Retype all of the data exactly as given.

* START STORED DATA *

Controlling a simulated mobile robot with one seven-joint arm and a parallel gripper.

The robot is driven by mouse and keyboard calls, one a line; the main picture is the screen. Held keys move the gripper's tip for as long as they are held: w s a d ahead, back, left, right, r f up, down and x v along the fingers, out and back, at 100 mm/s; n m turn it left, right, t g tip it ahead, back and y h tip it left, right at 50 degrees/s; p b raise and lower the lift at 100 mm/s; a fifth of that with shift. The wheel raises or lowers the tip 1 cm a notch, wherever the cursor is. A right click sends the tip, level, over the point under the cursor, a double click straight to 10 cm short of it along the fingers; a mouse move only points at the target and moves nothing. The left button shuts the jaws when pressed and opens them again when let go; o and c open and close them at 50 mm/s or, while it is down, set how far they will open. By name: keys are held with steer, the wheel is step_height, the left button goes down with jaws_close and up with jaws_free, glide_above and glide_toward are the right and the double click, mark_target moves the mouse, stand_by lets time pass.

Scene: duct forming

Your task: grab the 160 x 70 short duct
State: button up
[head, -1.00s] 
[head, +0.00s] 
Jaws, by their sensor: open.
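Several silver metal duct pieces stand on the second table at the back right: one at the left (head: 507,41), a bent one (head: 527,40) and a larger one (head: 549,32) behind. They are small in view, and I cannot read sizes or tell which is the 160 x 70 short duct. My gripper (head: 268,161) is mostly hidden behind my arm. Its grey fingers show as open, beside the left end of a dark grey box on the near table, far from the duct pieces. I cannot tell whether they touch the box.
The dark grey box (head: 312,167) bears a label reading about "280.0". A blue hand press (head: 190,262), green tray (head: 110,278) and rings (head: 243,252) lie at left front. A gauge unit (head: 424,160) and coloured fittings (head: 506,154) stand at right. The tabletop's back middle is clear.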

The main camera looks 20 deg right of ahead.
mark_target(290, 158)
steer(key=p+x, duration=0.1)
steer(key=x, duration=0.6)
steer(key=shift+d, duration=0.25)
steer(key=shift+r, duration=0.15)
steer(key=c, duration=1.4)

* END STORED DATA *

* [SOLUTION]:
Controlling a simulated mobile robot with one seven-joint arm and a parallel gripper.

The robot is driven by mouse and keyboard calls, one a line; the main picture is the screen. Held keys move the gripper's tip for as long as they are held: w s a d ahead, back, left, right, r f up, down and x v along the fingers, out and back, at 100 mm/s; n m turn it left, right, t g tip it ahead, back and y h tip it left, right at 50 degrees/s; p b raise and lower the lift at 100 mm/s; a fifth of that with shift. The wheel raises or lowers the tip 1 cm a notch, wherever the cursor is. A right click sends the tip, level, over the point under the cursor, a double click straight to 10 cm short of it along the fingers; a mouse move only points at the target and moves nothing. The left button shuts the jaws when pressed and opens them again when let go; o and c open and close them at 50 mm/s or, while it is down, set how far they will open. By name: keys are held with steer, the wheel is step_height, the left button goes down with jaws_close and up with jaws_free, glide_above and glide_toward are the right and the double click, mark_target moves the mouse, stand_by lets time pass.

Scene: duct forming

Your task: grab the 160 x 70 short duct
State: button up
[head, -1.00s] 
[head, +0.00s] 
Jaws, by their sensor: open.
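Several silver metal duct pieces stand on the second table at the back right: one at the left (head: 507,41), a bent one (head: 527,40) and a larger one (head: 549,32) behind. They are small in view, and I cannot read sizes or tell which is the 160 x 70 short duct. My gripper (head: 268,161) is mostly hidden behind my arm. Its grey fingers show as open, beside the left end of a dark grey box on the near table, far from the duct pieces. I cannot tell whether they touch the box.
The dark grey box (head: 312,167) bears a label reading about "280.0". A blue hand press (head: 190,262), green tray (head: 110,278) and rings (head: 243,252) lie at left front. A gauge unit (head: 424,160) and coloured fittings (head: 506,154) stand at right. The tabletop's back middle is clear.

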The main camera looks 20 deg right of ahead.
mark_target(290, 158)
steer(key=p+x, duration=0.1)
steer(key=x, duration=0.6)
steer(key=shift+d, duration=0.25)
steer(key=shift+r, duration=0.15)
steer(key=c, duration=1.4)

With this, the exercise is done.